Take all the material and copy it exactly.

[Robot state and action records]
§
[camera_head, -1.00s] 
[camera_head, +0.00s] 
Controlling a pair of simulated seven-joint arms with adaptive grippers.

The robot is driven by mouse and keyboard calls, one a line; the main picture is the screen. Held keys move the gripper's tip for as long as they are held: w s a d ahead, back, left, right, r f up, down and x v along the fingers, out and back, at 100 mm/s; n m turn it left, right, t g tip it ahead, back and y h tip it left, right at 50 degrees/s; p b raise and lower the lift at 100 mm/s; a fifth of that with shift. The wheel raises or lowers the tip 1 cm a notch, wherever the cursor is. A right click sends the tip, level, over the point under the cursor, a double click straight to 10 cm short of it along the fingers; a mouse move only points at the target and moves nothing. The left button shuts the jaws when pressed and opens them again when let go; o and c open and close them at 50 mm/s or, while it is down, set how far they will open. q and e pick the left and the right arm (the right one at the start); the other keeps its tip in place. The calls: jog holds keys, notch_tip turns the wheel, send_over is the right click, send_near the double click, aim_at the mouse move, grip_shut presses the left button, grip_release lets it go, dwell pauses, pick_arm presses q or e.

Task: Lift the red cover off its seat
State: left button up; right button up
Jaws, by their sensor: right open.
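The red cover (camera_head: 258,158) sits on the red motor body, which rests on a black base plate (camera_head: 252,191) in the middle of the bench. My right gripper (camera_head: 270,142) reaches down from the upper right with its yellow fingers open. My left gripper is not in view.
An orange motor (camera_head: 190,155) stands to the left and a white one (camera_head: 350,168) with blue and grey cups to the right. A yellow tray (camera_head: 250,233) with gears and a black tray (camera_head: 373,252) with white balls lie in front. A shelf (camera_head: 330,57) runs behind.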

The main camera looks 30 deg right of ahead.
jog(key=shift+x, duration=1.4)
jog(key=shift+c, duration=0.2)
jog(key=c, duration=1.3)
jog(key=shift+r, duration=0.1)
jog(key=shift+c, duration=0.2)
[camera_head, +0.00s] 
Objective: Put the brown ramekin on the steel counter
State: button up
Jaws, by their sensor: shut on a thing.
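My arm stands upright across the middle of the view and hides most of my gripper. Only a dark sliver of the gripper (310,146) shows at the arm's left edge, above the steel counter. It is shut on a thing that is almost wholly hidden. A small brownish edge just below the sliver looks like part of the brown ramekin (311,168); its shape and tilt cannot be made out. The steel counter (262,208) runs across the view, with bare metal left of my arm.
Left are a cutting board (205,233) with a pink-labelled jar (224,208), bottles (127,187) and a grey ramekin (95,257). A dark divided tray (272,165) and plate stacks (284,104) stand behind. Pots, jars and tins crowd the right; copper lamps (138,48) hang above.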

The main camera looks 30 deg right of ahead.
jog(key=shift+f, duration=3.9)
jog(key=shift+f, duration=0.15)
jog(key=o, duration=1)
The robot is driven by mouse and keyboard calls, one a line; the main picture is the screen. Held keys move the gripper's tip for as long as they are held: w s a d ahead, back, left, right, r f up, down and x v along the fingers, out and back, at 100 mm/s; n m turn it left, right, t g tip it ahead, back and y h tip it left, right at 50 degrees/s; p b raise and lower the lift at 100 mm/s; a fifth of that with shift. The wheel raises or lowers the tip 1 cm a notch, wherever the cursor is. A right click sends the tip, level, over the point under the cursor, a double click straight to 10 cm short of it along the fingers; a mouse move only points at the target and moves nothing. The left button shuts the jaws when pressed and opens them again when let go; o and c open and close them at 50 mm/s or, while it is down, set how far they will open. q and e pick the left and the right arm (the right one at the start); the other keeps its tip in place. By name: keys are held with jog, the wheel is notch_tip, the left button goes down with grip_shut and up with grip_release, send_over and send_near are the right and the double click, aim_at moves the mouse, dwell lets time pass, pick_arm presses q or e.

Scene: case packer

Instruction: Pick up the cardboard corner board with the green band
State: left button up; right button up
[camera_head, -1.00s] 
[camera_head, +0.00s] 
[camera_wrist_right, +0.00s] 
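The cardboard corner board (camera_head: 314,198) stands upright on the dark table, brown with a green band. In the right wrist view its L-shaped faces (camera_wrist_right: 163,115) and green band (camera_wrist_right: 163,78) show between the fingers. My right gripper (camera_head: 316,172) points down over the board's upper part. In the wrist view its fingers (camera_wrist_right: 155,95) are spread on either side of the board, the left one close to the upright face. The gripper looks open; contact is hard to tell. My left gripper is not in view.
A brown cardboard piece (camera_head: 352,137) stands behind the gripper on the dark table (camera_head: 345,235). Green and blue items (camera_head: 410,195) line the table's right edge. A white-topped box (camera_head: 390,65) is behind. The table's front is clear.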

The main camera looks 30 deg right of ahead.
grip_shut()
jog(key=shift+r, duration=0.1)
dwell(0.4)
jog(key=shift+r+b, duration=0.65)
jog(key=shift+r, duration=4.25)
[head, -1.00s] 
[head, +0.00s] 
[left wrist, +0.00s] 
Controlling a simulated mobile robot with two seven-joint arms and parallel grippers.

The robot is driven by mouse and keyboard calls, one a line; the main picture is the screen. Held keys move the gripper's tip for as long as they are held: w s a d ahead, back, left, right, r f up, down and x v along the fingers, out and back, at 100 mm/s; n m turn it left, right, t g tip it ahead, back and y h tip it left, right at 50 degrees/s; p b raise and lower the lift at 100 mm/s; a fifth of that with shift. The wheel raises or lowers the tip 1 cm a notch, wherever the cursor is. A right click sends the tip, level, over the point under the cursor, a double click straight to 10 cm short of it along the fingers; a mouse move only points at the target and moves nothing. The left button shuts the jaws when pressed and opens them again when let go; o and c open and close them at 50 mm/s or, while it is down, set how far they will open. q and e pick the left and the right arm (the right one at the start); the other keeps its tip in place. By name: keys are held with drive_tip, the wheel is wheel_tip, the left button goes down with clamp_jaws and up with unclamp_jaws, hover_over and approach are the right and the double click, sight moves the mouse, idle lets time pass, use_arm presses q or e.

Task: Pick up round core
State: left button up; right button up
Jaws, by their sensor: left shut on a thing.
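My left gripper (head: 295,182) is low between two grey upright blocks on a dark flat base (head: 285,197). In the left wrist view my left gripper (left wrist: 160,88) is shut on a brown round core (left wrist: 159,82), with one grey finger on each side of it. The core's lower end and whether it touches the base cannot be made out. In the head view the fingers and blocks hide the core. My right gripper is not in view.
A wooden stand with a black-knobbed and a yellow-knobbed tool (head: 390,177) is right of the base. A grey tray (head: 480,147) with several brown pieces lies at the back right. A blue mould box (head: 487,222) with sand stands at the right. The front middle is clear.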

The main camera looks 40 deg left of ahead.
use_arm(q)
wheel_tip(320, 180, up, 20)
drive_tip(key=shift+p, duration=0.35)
§
__The answer__.
[camera_head, -1.00s] 
[camera_head, +0.00s] 
Controlling a pair of simulated seven-joint arms with adaptive grippers.

The robot is driven by mouse and keyboard calls, one a line; the main picture is the screen. Held keys move the gripper's tip for as long as they are held: w s a d ahead, back, left, right, r f up, down and x v along the fingers, out and back, at 100 mm/s; n m turn it left, right, t g tip it ahead, back and y h tip it left, right at 50 degrees/s; p b raise and lower the lift at 100 mm/s; a fifth of that with shift. The wheel raises or lowers the tip 1 cm a notch, wherever the cursor is. A right click sends the tip, level, over the point under the cursor, a double click straight to 10 cm short of it along the fingers; a mouse move only points at the target and moves nothing. The left button shuts the jaws when pressed and opens them again when let go; o and c open and close them at 50 mm/s or, while it is down, set how far they will open. q and e pick the left and the right arm (the right one at the start); the other keeps its tip in place. The calls: jog holds keys, notch_tip turns the wheel, send_over is the right click, send_near the double click, aim_at the mouse move, grip_shut presses the left button, grip_release lets it go, dwell pauses, pick_arm presses q or e.

Task: Lift the red cover off its seat
State: left button up; right button up
Jaws, by their sensor: right open.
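The red cover (camera_head: 258,158) sits on the red motor body, which rests on a black base plate (camera_head: 252,191) in the middle of the bench. My right gripper (camera_head: 270,142) reaches down from the upper right with its yellow fingers open. My left gripper is not in view.
An orange motor (camera_head: 190,155) stands to the left and a white one (camera_head: 350,168) with blue and grey cups to the right. A yellow tray (camera_head: 250,233) with gears and a black tray (camera_head: 373,252) with white balls lie in front. A shelf (camera_head: 330,57) runs behind.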

The main camera looks 30 deg right of ahead.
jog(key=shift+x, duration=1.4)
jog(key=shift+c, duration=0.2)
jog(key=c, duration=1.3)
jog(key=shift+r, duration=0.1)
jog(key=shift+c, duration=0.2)
[camera_head, +0.00s] 
Objective: Put the brown ramekin on the steel counter
State: button up
Jaws, by their sensor: shut on a thing.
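My arm stands upright across the middle of the view and hides most of my gripper. Only a dark sliver of the gripper (310,146) shows at the arm's left edge, above the steel counter. It is shut on a thing that is almost wholly hidden. A small brownish edge just below the sliver looks like part of the brown ramekin (311,168); its shape and tilt cannot be made out. The steel counter (262,208) runs across the view, with bare metal left of my arm.
Left are a cutting board (205,233) with a pink-labelled jar (224,208), bottles (127,187) and a grey ramekin (95,257). A dark divided tray (272,165) and plate stacks (284,104) stand behind. Pots, jars and tins crowd the right; copper lamps (138,48) hang above.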

The main camera looks 30 deg right of ahead.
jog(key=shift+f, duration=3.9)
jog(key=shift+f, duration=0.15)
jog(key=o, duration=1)
The robot is driven by mouse and keyboard calls, one a line; the main picture is the screen. Held keys move the gripper's tip for as long as they are held: w s a d ahead, back, left, right, r f up, down and x v along the fingers, out and back, at 100 mm/s; n m turn it left, right, t g tip it ahead, back and y h tip it left, right at 50 degrees/s; p b raise and lower the lift at 100 mm/s; a fifth of that with shift. The wheel raises or lowers the tip 1 cm a notch, wherever the cursor is. A right click sends the tip, level, over the point under the cursor, a double click straight to 10 cm short of it along the fingers; a mouse move only points at the target and moves nothing. The left button shuts the jaws when pressed and opens them again when let go; o and c open and close them at 50 mm/s or, while it is down, set how far they will open. q and e pick the left and the right arm (the right one at the start); the other keeps its tip in place. By name: keys are held with jog, the wheel is notch_tip, the left button goes down with grip_shut and up with grip_release, send_over and send_near are the right and the double click, aim_at moves the mouse, dwell lets time pass, pick_arm presses q or e.

Scene: case packer

Instruction: Pick up the cardboard corner board with the green band
State: left button up; right button up
[camera_head, -1.00s] 
[camera_head, +0.00s] 
[camera_wrist_right, +0.00s] 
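The cardboard corner board (camera_head: 314,198) stands upright on the dark table, brown with a green band. In the right wrist view its L-shaped faces (camera_wrist_right: 163,115) and green band (camera_wrist_right: 163,78) show between the fingers. My right gripper (camera_head: 316,172) points down over the board's upper part. In the wrist view its fingers (camera_wrist_right: 155,95) are spread on either side of the board, the left one close to the upright face. The gripper looks open; contact is hard to tell. My left gripper is not in view.
A brown cardboard piece (camera_head: 352,137) stands behind the gripper on the dark table (camera_head: 345,235). Green and blue items (camera_head: 410,195) line the table's right edge. A white-topped box (camera_head: 390,65) is behind. The table's front is clear.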

The main camera looks 30 deg right of ahead.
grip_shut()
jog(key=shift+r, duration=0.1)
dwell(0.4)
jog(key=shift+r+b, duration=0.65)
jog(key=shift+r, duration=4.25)
[head, -1.00s] 
[head, +0.00s] 
[left wrist, +0.00s] 
Controlling a simulated mobile robot with two seven-joint arms and parallel grippers.

The robot is driven by mouse and keyboard calls, one a line; the main picture is the screen. Held keys move the gripper's tip for as long as they are held: w s a d ahead, back, left, right, r f up, down and x v along the fingers, out and back, at 100 mm/s; n m turn it left, right, t g tip it ahead, back and y h tip it left, right at 50 degrees/s; p b raise and lower the lift at 100 mm/s; a fifth of that with shift. The wheel raises or lowers the tip 1 cm a notch, wherever the cursor is. A right click sends the tip, level, over the point under the cursor, a double click straight to 10 cm short of it along the fingers; a mouse move only points at the target and moves nothing. The left button shuts the jaws when pressed and opens them again when let go; o and c open and close them at 50 mm/s or, while it is down, set how far they will open. q and e pick the left and the right arm (the right one at the start); the other keeps its tip in place. By name: keys are held with drive_tip, the wheel is wheel_tip, the left button goes down with clamp_jaws and up with unclamp_jaws, hover_over and approach are the right and the double click, sight moves the mouse, idle lets time pass, use_arm presses q or e.

Task: Pick up round core
State: left button up; right button up
Jaws, by their sensor: left shut on a thing.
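My left gripper (head: 295,182) is low between two grey upright blocks on a dark flat base (head: 285,197). In the left wrist view my left gripper (left wrist: 160,88) is shut on a brown round core (left wrist: 159,82), with one grey finger on each side of it. The core's lower end and whether it touches the base cannot be made out. In the head view the fingers and blocks hide the core. My right gripper is not in view.
A wooden stand with a black-knobbed and a yellow-knobbed tool (head: 390,177) is right of the base. A grey tray (head: 480,147) with several brown pieces lies at the back right. A blue mould box (head: 487,222) with sand stands at the right. The front middle is clear.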

The main camera looks 40 deg left of ahead.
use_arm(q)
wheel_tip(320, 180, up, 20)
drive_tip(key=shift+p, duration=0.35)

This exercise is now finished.